Skirmishers were immensely important in the revolutionary and Napoleonic wars, and their function has received a large amount of attention in the design. The objective has been to allow the player with superior skirmishers to use these effectively, as part of the destructive phase of his attack, before a decisive move is made with formed infantry. Skirmishers fight in an attritional way and players will often find themselves committing more to a skirmish fight that they originally intended – like their historical counterparts.
Artillery has received special attention in the rules. Fresh, well-supplied artillery in a good position could inflict a horrific toll on the enemy. However, this was seldom the situation batteries were in. The rules emphasize the effect of ammo depletion, counterbattery fire and the restriction of doctrine, command and control. It therefore requires careful planning and some luck for a player to get the optimal effect of his artillery, whether on the defensive or offensive. This allows historical amounts of artillery to be deployed without disrupting the playing of the game to a historical conclusion.

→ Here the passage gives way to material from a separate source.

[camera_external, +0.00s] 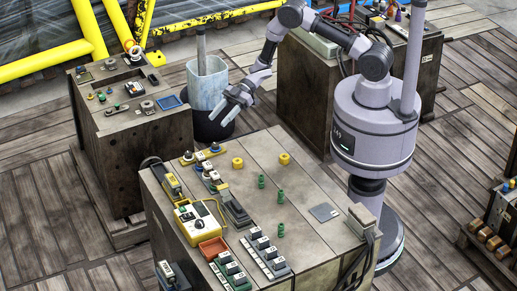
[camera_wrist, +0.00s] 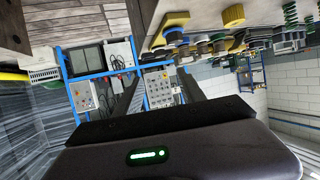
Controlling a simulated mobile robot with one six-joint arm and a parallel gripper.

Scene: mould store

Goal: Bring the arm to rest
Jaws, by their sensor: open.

The appendix presents examples of different formations from throughout the period to serve as inspirations for the players. However, the individual interpretation of unit capabilities is left to the players and scenario designers. I do not pretend to have the definitive answer on whether a Prussian fusilier or a young guard battalion in 1813 had the best morale – that argument is one of the pleasures of our hobby.
I hope that you will find these rules as enjoyable and rewarding to play/simulate Revolutionary and Napoleonic warfare as they have been for me to design.
Special thanks go out to all the regular players. Their patience, inspiration and dedication have made the rules into what they are today.